When The US Military Loses, It’s The Gays’ Fault
by tristero
It’s a free country, true, but nothing gives you the inalienable right to promote your fact-less bigotry in the New York Times. Unless you hate gays:
Combat is not a contest between individuals, like poker or tennis; it is a team event whose success depends on group cooperation and morale. So the behavior that concerns us is not individual achievement but the social dynamics of relationships and groups. The issue is whether and how the presence of openly declared homosexuals in the ranks affects the solidarity of the unit.
We have already seen the fault lines form in the current debate: the individual service chiefs have expressed reservations about Admiral Mullen’s views. This lack of cohesion will likely make the Joint Chiefs less effective in the latest round of this debate.
Armies have to care about what succeeds in war. Sometimes they win or lose because of material factors, because one side has the greater numbers or better equipment. But armies are sure to lose if they pay no attention to the ideas that succeed in battle. Unit cohesion is one such idea. We know, or ought to, that warriors are inspired by male bonding, by comradeship, by the knowledge that they survive only through relying on each other. To undermine cohesion is to endanger everyone.
I know some will see these ingredients of the military lifestyle as a sort of absurd, tough-guy game played by overgrown boys. But to prepare warriors for a life of hardship, the military must remain a kind of adventure, apart from the civilian world and full of strange customs. To be a fighter pilot or a paratrooper or a submariner is to join a self-contained, resolutely idealistic society, largely unnoticed and surprisingly uncorrupted by the world at large.
I do not see how permitting open homosexuality in these communities enhances their prospects of success in battle. Indeed, I believe repealing “don’t ask, don’t tell” will weaken the warrior culture at a time when we have a fight on our hands.
Got that, everyone? The reason that “permitting open homosexuality…will weaken the warrior culture” is because…because…because….well…it just will.
No. That’s not fair to Merrill A. McPeak (Merrill A. McPeak?? You kidding? And they think Barack H. Obama is a weird name!). He’s saying that in combat, you have to have unit cohesion or you might get hurt, even killed, even lose.
Wow! When you put it like that, DADT makes perfect sense. Let me explain:
No doubt unit cohesion is very important. And how can you have cohesion in your unit if, while the enemy is shelling you, the guy next to you suddenly decides this is the perfect time to tell you he’s loved you since the moment he saw you in the shower at boot camp? I mean, aside from everything else, how are all the other guys gonna feel, right? Like they’re not worthy or something. Talk about a morale-killer, and just when you need your morale to be at its highest.
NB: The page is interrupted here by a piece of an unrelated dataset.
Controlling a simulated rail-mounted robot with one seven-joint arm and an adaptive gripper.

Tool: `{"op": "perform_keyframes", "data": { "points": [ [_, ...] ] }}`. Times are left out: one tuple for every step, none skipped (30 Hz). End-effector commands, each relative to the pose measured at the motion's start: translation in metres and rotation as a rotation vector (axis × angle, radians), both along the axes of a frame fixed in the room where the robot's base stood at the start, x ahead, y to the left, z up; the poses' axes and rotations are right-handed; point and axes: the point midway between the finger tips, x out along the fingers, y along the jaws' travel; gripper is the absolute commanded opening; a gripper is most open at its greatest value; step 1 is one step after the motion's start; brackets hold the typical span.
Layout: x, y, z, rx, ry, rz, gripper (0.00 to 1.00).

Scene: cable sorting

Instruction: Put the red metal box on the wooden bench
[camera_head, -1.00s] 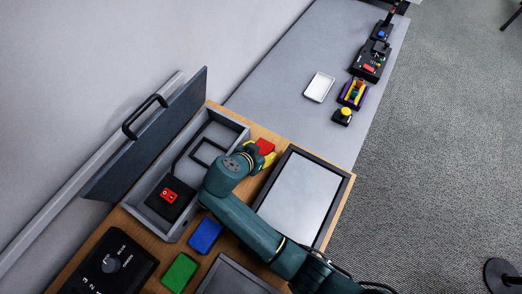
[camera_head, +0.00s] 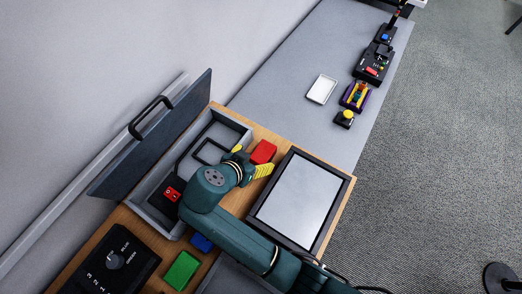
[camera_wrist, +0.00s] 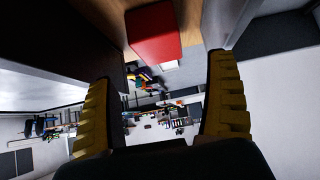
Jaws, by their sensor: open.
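The red metal box (camera_head: 263,152) rests on the wooden bench (camera_head: 262,133), between the open grey case and the framed panel. My gripper (camera_head: 251,160) is open, its yellow fingers spread just to the lower left of the box. In the wrist view the red box (camera_wrist: 153,36) is at the top centre, ahead of the gap between the fingertips (camera_wrist: 163,72). No finger closes on the box there. My wrist hides part of the bench beside the case.
The open grey case (camera_head: 157,222) with raised lid (camera_head: 165,130) stands left. A framed panel (camera_head: 297,200) lies right. Blue block (camera_head: 202,242), green block (camera_head: 181,271) and black dial box (camera_head: 112,262) are near. A grey table (camera_head: 300,50) with a white tray (camera_head: 322,89) extends behind.

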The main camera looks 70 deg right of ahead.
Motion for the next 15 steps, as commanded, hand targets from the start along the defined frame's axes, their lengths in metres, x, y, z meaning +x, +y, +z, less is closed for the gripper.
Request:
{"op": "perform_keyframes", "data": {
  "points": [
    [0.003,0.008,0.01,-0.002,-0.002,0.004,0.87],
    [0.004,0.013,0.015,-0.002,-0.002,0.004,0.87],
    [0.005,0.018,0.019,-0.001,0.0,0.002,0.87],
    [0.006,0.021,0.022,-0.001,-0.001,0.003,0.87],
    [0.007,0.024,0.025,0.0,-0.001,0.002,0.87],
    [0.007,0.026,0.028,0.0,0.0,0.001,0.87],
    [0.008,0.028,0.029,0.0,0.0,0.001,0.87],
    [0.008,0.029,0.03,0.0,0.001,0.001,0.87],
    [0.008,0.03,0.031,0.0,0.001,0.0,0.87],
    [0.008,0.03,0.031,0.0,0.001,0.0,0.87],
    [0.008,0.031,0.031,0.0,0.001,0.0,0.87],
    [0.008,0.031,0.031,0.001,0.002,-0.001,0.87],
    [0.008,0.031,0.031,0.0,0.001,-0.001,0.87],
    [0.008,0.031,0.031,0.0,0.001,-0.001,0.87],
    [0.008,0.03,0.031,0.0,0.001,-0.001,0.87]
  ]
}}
And let’s face it, you just know that’s gonna happen all the time. You just can’t count on the openly gay guy to keep his mind focused on the bullets whizzing about him. And why, you ask, is that? Because YOU are right there and YOU ARE SOOOOOOO HOT! Because unlike normal young heterosexual men, homosexuals have only one thing on their mind: sex, sex, and more sex. Even when they’re being shot at, even when they’re defusing roadside bombs, even when the missiles raining on their heads are turning everyone around them into bloody, nidorous, non-cohering blobs. Don’t you get it? That’s a turn on! That’s what get these deviants off!
Think I’m crazy? Need proof? Why, just look at what happened to the Joint Chiefs! Why, the mere IDEA of repealing DADT is so divisive that they’ve already started to lose their mojo. Therefore, gays shouldn’t serve openly in the military. QED.
Now that’s an argument that’s fit to print. On the stuff that lines birdcages.